Evernote allows my wife and I to each edit our grocery list. To minimize conflicts, we sync as often as possible, but there will always be a chance of us having conflicting changes, which has happened. Evernote simply appends conflicting document versions on top of each other with markers indicating there was a conflict.

In a case where concurrent changes are rare, usually this sort of optimistic concurrency is ideal. In a highly concurrent transaction system, locking may be a better approach.

Size

As far as data size, you have two options I can think of:

  1. Pagination
  2. Streaming

Pagination is probably the way I'd go because it's simpler to code, usually, and easier to track your progress, and in a way, gives you more control. With my recommendations for handling consistency above, hopefully pagination becomes a non-issue.

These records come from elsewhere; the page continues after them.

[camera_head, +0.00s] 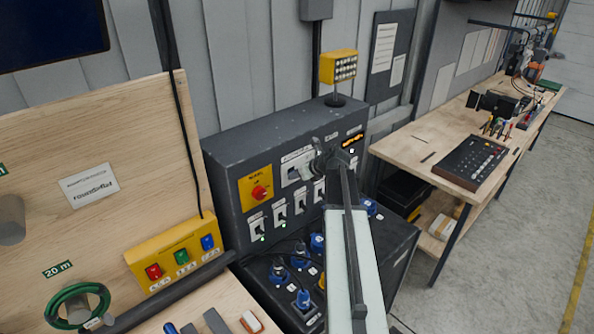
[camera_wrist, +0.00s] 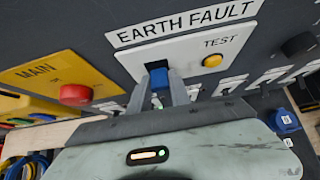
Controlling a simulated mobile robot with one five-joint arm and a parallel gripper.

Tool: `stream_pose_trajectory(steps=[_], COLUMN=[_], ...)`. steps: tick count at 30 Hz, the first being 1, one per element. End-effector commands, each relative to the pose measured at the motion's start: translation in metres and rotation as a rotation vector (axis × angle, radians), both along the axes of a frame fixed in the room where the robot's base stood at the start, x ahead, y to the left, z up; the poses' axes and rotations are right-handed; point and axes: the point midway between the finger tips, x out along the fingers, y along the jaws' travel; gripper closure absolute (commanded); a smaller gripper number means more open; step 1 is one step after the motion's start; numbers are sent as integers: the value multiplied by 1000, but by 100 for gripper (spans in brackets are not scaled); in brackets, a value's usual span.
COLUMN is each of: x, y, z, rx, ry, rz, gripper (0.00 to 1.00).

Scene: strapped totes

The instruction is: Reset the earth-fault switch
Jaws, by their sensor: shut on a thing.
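The white EARTH FAULT plate (camera_wrist: 135,62) is on the dark distribution box's front, with a blue switch lever (camera_wrist: 159,78) and a yellow TEST button (camera_wrist: 212,60) to its right. My gripper (camera_wrist: 160,98) is shut on the blue lever, with a finger on each side; the fingers hide its lower part. In the head view the plate (camera_head: 294,168) is partly covered by my gripper (camera_head: 318,165), and the lever cannot be made out there. The dark distribution box (camera_head: 225,160) stands on a lower unit with blue sockets.
The red MAIN knob (camera_wrist: 75,94) on a yellow plate is left of the switch. A dark knob (camera_wrist: 298,45) is to the right. Several small breakers (camera_head: 280,212) sit below. A workbench (camera_head: 410,140) stands right; open floor (camera_head: 500,260) lies beside it.

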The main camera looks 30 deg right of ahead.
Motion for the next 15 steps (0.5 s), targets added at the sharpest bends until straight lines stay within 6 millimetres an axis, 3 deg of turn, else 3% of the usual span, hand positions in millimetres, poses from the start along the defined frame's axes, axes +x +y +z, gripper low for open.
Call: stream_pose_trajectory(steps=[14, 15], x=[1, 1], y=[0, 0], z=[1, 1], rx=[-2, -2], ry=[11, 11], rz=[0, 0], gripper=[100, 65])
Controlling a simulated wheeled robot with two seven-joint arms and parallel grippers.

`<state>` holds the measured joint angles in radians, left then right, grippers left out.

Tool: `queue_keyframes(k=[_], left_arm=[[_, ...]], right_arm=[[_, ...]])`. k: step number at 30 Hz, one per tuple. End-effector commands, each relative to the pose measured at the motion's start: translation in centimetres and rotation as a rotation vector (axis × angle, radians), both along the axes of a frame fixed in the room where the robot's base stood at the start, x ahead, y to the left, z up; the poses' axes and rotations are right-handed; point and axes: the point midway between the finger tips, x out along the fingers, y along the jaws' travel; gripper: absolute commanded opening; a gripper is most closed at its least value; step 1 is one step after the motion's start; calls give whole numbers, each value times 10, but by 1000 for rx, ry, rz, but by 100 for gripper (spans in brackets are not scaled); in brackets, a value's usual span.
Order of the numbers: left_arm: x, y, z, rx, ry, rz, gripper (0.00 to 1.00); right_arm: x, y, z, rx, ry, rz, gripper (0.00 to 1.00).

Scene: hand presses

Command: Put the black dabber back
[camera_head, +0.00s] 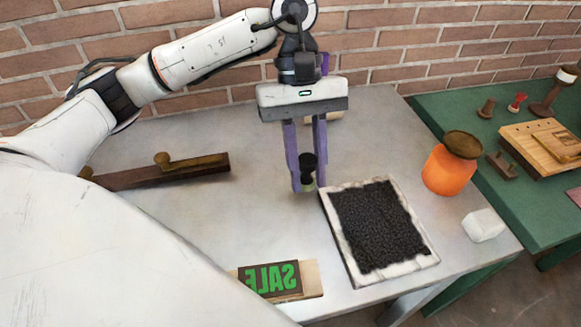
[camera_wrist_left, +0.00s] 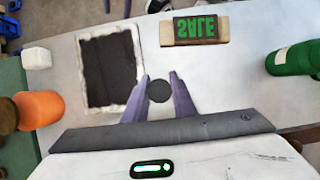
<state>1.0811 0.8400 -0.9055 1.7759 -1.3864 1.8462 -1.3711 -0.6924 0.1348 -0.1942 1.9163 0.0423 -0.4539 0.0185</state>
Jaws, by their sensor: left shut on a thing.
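The black dabber (camera_head: 308,161) has a dark knob and a paler lower end. My left gripper (camera_head: 306,178) is shut on it, with the purple fingers on either side, just left of the ink tray. I cannot tell whether its lower end touches the table. In the left wrist view the dabber (camera_wrist_left: 159,91) shows as a dark disc between the fingertips (camera_wrist_left: 158,88). The ink tray (camera_head: 338,232) has a pale rim and a black grainy bed, and it also shows in the wrist view (camera_wrist_left: 136,50). My right gripper is not in view.
A mirrored SALE block (camera_head: 312,281) lies at the front edge. An orange jar (camera_head: 446,172) and a white block (camera_head: 484,225) stand right of the tray. A wooden bar (camera_head: 140,177) lies left. A green table (camera_head: 450,106) adjoins at right. The wrist view shows a green cylinder (camera_wrist_left: 290,58).

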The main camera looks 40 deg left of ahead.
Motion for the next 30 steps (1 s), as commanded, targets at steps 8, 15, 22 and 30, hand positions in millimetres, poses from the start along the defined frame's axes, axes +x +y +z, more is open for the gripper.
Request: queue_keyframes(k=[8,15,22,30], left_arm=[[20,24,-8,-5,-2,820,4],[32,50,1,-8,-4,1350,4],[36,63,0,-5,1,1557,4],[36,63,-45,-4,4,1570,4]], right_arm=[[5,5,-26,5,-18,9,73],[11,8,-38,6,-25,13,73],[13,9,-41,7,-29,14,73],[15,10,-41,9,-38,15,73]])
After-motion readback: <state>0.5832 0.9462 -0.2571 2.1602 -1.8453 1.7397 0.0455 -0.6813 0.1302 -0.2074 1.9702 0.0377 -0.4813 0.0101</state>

Streaming may be an alternative for you too and would reduce the risk when it comes to consistency since you'd have a single round-trip. Streaming basically means to change this data flow:

results = getResultsFromServer();
for (result in results) {
  doSomething(result)
}

to:

getResultsFromServer((result) => {
  doSomething(result)
})

In the former, the entire result set must be buffered so that you can iterate over it, even though you only consume the data one at a time in a forward-only manner. In the latter, you only need one item at a time. I implemented this approach once for a large report that would overwhelm our production servers when a customer ran it for a very large date range.